Requirements → Spot each line in the records below where the word "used" occurs, then copy it.

Data to use →
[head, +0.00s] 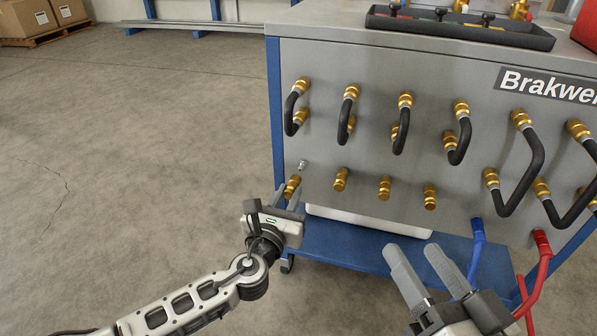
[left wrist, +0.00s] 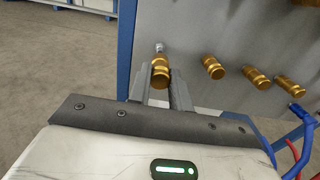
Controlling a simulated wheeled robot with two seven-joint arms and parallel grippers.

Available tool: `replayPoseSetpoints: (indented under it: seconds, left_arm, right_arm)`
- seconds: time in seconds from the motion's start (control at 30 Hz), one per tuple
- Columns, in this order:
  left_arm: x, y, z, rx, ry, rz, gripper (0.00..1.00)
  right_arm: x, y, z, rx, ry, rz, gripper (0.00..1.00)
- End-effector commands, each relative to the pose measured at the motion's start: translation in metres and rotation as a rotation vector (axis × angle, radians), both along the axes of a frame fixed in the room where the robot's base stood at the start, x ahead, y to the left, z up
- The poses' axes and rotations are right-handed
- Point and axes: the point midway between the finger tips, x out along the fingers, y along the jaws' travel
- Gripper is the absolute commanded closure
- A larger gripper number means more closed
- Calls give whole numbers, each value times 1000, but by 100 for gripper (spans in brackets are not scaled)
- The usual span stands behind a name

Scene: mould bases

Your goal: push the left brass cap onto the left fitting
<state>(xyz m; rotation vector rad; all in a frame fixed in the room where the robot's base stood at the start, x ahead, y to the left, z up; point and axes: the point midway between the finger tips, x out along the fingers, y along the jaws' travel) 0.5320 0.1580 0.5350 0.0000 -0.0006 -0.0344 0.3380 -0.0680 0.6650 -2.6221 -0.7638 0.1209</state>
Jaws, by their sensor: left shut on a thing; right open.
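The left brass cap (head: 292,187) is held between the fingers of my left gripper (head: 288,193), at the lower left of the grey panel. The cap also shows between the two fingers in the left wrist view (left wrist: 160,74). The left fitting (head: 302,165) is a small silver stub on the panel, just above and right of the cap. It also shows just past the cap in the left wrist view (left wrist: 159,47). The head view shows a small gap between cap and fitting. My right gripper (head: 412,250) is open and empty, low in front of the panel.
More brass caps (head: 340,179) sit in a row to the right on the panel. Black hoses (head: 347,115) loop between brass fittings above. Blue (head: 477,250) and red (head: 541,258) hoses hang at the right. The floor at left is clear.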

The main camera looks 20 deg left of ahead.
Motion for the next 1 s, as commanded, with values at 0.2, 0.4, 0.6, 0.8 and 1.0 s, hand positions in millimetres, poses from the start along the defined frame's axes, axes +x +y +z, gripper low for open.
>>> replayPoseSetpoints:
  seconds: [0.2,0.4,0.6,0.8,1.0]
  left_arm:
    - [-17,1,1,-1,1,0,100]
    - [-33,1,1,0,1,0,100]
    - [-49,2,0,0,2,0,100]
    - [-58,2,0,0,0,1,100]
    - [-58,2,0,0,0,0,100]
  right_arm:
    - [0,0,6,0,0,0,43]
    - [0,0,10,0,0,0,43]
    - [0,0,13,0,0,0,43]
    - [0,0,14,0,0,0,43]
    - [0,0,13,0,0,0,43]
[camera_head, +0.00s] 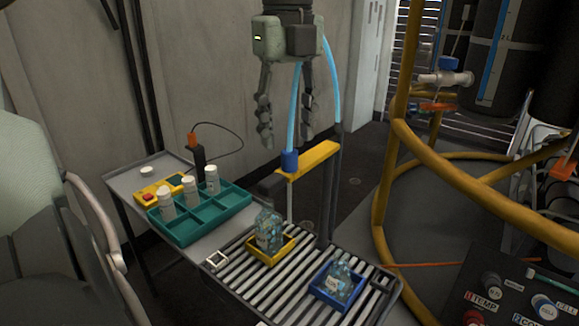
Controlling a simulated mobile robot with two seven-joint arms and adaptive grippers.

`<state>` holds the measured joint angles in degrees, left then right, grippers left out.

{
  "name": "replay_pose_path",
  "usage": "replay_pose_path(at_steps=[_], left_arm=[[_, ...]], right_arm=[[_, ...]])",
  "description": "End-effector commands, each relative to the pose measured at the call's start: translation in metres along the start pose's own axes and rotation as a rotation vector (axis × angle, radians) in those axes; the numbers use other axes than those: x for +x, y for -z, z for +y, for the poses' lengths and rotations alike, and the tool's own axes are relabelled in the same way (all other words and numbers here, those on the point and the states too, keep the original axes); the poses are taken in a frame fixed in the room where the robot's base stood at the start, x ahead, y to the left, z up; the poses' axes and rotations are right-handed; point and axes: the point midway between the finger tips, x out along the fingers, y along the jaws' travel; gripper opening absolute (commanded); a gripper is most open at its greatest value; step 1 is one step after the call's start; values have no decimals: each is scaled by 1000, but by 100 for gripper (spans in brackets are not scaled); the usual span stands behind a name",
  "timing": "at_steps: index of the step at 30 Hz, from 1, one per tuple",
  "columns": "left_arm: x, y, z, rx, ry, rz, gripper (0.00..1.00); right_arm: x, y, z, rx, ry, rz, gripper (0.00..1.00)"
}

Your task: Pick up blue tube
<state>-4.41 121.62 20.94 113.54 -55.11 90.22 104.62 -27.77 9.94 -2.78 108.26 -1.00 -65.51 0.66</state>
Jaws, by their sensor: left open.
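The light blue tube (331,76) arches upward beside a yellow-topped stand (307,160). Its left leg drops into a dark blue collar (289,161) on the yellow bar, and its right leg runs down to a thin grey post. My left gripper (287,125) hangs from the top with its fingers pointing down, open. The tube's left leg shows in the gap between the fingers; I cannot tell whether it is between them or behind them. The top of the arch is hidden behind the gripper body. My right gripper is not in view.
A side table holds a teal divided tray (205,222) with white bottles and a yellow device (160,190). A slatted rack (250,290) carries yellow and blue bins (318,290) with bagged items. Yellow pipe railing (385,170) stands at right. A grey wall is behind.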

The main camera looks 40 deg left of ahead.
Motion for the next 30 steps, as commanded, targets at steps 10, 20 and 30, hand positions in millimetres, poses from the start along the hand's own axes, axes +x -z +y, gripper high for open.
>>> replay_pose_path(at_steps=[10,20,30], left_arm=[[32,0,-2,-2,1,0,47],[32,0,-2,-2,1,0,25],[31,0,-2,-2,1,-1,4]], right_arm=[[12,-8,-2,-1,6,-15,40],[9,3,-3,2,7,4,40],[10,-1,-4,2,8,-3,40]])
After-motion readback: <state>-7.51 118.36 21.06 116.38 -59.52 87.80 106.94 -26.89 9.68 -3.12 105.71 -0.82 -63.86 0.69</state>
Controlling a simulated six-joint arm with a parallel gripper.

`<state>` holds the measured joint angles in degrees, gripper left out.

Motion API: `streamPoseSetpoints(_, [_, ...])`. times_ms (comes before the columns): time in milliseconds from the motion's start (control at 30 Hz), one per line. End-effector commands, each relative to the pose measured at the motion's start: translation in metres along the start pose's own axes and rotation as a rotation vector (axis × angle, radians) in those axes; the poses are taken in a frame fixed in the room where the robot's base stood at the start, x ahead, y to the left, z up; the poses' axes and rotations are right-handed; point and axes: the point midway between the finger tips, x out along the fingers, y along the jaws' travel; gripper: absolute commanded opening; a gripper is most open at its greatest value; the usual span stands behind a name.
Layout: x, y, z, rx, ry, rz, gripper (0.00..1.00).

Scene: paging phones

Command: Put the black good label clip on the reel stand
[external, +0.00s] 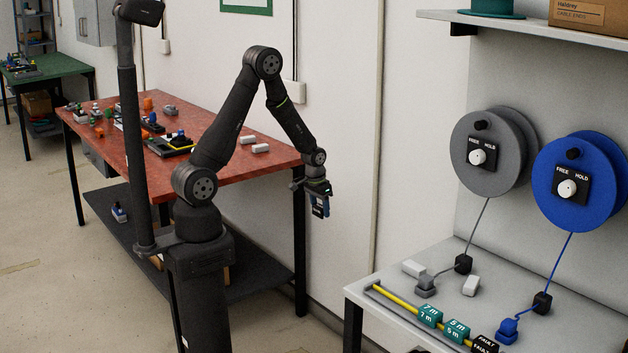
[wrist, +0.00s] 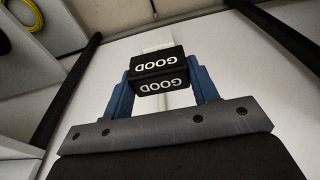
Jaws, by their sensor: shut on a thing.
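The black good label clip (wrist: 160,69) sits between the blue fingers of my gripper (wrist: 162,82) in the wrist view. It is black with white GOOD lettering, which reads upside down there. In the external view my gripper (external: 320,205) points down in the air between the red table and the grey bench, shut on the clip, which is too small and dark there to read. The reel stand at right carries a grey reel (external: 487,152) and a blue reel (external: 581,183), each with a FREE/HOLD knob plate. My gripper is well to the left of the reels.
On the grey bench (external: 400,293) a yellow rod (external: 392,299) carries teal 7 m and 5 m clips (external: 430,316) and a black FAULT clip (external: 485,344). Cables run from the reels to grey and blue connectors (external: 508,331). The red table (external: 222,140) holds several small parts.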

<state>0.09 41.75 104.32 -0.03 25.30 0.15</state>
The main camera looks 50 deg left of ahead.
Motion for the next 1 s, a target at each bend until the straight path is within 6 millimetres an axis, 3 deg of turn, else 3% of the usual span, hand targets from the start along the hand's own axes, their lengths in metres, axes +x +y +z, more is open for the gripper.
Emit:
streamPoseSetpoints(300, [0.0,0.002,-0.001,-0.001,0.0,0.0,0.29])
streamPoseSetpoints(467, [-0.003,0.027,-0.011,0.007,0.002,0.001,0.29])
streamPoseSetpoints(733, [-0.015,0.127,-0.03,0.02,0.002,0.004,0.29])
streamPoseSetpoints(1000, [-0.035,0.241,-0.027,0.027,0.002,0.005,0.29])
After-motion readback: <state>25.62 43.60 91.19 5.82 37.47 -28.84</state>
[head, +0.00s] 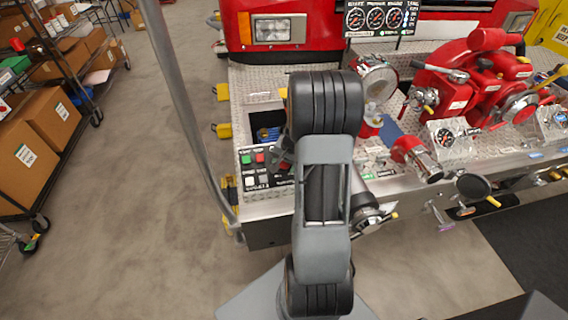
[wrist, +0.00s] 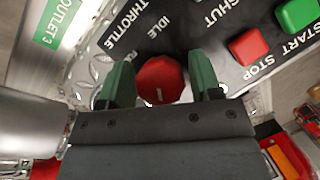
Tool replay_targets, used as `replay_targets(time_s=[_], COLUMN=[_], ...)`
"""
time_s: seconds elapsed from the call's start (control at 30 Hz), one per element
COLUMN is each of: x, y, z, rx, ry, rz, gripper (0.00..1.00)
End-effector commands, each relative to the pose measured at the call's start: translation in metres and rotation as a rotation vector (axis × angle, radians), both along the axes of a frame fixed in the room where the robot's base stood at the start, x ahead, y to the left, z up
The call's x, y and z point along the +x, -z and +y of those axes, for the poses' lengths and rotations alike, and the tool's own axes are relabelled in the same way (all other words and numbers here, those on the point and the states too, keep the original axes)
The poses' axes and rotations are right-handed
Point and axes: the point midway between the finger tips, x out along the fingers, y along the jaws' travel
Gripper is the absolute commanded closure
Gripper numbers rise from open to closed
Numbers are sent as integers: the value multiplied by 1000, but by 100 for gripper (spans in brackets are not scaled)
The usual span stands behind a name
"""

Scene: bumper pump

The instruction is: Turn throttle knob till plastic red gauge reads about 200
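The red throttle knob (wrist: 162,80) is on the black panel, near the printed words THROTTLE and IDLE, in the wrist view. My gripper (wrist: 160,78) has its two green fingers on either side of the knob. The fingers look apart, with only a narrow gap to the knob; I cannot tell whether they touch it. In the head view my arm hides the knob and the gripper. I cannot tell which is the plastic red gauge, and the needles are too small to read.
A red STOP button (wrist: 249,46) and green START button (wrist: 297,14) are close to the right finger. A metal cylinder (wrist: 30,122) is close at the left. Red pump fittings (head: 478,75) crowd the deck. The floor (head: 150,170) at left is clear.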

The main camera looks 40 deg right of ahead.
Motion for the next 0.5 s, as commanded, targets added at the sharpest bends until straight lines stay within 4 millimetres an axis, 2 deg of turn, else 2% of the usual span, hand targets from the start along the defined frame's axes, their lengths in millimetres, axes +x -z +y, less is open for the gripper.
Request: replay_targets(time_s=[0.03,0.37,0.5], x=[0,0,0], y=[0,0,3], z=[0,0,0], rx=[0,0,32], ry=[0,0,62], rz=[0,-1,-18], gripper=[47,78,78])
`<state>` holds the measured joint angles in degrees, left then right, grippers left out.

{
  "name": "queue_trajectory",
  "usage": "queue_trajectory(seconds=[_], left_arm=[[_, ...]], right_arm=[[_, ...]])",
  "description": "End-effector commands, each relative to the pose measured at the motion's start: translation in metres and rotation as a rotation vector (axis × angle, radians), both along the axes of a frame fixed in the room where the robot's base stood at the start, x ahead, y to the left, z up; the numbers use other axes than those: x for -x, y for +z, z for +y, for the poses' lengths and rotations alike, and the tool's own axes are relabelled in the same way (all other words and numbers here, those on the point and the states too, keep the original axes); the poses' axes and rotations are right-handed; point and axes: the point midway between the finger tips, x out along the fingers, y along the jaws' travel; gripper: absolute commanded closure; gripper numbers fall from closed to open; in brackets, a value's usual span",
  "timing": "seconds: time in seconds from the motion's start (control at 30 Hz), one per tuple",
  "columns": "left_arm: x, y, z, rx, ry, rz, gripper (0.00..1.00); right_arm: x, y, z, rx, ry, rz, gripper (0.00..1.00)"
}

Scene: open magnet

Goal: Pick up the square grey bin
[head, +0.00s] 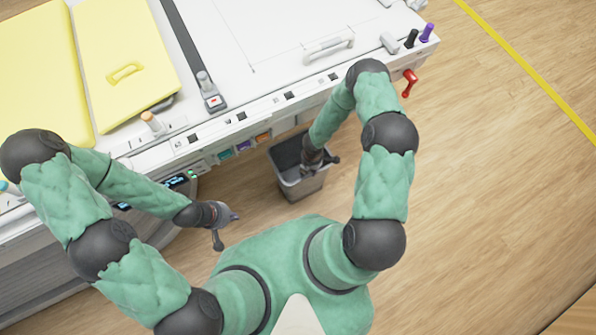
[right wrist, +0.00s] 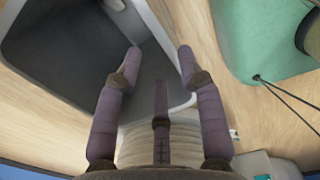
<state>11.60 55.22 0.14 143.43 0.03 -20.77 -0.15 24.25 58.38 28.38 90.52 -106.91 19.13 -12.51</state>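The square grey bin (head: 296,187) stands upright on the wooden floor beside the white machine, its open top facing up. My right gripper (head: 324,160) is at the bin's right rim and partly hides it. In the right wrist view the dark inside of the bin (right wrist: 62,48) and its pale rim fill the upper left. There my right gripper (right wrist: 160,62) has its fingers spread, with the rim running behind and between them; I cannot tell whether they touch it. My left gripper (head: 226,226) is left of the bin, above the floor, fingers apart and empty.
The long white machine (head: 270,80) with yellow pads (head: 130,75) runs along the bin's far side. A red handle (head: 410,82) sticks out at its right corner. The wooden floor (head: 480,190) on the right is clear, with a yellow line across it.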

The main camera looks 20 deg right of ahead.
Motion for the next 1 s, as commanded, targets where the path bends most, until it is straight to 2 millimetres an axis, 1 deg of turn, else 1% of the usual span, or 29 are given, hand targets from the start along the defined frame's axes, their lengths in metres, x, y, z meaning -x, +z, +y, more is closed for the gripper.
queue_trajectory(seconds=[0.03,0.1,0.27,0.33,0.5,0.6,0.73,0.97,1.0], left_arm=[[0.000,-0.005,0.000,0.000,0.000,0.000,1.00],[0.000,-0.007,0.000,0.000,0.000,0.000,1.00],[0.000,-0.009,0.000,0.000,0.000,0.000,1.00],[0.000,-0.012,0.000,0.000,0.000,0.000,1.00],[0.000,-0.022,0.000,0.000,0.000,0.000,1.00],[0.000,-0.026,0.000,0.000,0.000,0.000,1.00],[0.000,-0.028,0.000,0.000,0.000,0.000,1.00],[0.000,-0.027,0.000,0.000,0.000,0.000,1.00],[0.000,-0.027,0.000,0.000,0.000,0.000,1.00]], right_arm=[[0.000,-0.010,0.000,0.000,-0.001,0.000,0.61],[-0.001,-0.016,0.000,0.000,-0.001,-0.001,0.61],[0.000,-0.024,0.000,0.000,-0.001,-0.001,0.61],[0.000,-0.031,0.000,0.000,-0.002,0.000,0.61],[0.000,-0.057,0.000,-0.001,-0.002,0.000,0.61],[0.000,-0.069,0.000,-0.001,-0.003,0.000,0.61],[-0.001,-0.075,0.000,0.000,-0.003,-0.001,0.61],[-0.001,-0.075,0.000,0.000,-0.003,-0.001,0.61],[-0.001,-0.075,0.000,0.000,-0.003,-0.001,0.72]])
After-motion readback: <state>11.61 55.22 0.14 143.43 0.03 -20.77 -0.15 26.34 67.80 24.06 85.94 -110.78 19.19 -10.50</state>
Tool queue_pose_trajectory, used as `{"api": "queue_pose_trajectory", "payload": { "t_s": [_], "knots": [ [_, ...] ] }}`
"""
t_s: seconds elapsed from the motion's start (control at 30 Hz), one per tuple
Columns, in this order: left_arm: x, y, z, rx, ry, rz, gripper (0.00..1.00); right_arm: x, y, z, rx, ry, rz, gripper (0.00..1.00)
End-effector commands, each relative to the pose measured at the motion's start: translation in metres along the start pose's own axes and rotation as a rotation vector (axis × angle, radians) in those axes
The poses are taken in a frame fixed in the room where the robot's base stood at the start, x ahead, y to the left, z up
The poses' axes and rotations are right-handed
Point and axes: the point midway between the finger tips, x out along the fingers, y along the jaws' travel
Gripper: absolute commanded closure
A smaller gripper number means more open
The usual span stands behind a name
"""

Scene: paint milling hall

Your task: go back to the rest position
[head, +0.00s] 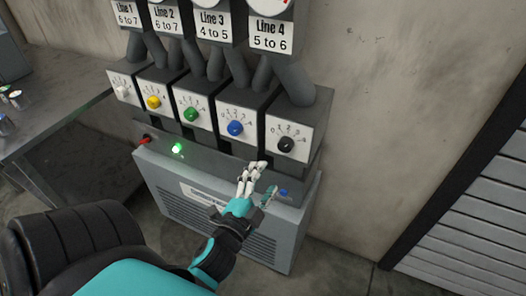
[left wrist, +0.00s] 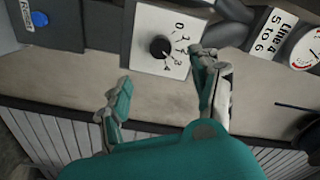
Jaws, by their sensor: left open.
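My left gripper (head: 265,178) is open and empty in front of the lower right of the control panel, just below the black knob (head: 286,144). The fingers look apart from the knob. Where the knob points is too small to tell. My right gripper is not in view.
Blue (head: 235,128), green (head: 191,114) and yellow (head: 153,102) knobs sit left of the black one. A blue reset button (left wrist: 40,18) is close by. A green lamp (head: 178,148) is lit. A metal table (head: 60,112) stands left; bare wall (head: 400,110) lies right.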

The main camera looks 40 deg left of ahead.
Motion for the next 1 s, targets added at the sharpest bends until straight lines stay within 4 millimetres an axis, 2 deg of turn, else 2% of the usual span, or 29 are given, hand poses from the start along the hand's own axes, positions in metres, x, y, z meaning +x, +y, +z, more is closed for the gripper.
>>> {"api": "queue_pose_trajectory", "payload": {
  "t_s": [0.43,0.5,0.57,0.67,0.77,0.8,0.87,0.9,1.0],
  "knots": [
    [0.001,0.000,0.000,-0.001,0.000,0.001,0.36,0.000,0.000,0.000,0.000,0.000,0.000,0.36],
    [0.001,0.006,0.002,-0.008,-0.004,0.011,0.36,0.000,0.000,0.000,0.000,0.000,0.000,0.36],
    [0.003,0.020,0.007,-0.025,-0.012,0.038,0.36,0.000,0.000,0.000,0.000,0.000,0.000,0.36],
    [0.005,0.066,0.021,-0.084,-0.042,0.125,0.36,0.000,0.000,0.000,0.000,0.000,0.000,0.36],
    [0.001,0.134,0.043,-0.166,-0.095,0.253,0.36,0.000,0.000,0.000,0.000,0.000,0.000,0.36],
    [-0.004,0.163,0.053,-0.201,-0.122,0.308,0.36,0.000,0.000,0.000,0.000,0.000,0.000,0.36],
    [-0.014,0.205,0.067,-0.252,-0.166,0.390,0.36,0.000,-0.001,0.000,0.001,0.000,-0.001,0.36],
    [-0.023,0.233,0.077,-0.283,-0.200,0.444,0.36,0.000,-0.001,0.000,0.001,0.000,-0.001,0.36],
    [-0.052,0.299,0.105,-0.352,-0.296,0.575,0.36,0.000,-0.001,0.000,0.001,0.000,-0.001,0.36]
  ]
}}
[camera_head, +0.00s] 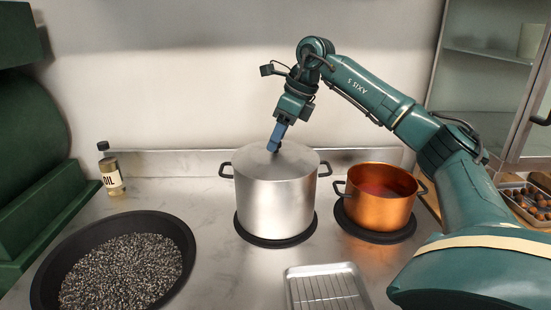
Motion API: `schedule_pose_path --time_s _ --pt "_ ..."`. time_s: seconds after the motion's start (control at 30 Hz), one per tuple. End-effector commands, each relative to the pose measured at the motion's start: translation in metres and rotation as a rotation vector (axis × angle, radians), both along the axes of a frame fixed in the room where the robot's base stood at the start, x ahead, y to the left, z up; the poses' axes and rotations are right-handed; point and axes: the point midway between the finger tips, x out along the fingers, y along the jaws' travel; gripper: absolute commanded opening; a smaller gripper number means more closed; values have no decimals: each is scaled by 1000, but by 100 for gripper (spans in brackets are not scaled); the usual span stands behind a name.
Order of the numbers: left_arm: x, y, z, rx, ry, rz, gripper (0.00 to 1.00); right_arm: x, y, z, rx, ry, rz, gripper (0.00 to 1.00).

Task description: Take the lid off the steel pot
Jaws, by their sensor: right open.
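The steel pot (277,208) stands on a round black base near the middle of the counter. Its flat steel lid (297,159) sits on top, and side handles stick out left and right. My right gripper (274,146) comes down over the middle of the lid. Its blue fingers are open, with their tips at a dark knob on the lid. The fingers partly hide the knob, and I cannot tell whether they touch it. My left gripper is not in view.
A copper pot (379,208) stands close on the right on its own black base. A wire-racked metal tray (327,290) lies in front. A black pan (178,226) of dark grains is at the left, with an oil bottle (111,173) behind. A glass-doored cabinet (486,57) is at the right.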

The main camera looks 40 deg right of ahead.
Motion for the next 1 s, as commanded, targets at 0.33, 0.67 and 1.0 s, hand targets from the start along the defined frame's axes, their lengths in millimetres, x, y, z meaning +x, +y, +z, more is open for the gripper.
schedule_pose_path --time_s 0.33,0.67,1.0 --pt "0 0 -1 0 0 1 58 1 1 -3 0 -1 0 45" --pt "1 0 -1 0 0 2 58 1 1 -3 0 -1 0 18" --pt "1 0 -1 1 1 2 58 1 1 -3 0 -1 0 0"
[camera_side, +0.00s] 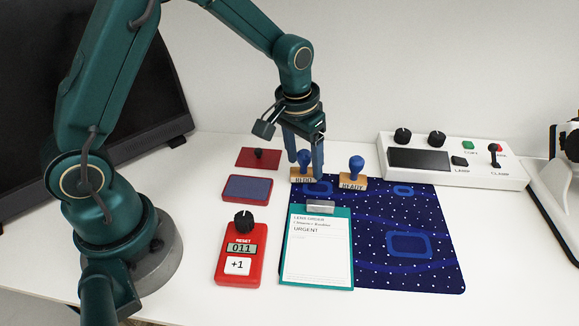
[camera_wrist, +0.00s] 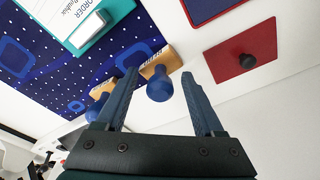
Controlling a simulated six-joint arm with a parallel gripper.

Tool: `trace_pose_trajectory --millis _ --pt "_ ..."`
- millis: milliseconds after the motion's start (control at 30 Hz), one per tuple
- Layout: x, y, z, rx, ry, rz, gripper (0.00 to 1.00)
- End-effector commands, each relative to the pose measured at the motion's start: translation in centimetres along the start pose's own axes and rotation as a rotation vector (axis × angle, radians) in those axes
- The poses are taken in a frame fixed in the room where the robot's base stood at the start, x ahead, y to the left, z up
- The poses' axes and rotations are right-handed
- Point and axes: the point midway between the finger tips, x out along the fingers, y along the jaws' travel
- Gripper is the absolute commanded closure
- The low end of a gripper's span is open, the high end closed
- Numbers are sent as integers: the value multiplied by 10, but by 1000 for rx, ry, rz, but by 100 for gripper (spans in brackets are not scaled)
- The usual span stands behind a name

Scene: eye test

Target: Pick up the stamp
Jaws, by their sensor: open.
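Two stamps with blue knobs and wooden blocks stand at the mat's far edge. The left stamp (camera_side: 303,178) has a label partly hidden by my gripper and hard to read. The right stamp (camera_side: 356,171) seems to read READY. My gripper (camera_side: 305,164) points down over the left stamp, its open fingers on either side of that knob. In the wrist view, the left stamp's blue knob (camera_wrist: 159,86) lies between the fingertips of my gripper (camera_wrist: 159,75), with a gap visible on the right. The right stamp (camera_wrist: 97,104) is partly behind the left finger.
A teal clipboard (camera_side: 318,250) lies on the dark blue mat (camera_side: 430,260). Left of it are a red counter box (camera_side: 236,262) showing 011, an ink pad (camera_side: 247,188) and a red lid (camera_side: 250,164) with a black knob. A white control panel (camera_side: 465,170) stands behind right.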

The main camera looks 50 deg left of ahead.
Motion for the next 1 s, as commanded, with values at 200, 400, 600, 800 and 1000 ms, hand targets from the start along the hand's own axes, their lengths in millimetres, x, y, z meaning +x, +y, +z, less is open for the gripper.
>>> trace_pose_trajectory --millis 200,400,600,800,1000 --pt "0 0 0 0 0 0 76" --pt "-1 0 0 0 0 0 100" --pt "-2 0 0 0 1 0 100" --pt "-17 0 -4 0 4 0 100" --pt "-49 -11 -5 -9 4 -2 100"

Task response →
Tool replay_targets, used as `replay_targets(time_s=[_], COLUMN=[_], ...)`
Tool queue_pose_trajectory, used as `{"api": "queue_pose_trajectory", "payload": { "t_s": [_], "knots": [ [_, ...] ] }}`

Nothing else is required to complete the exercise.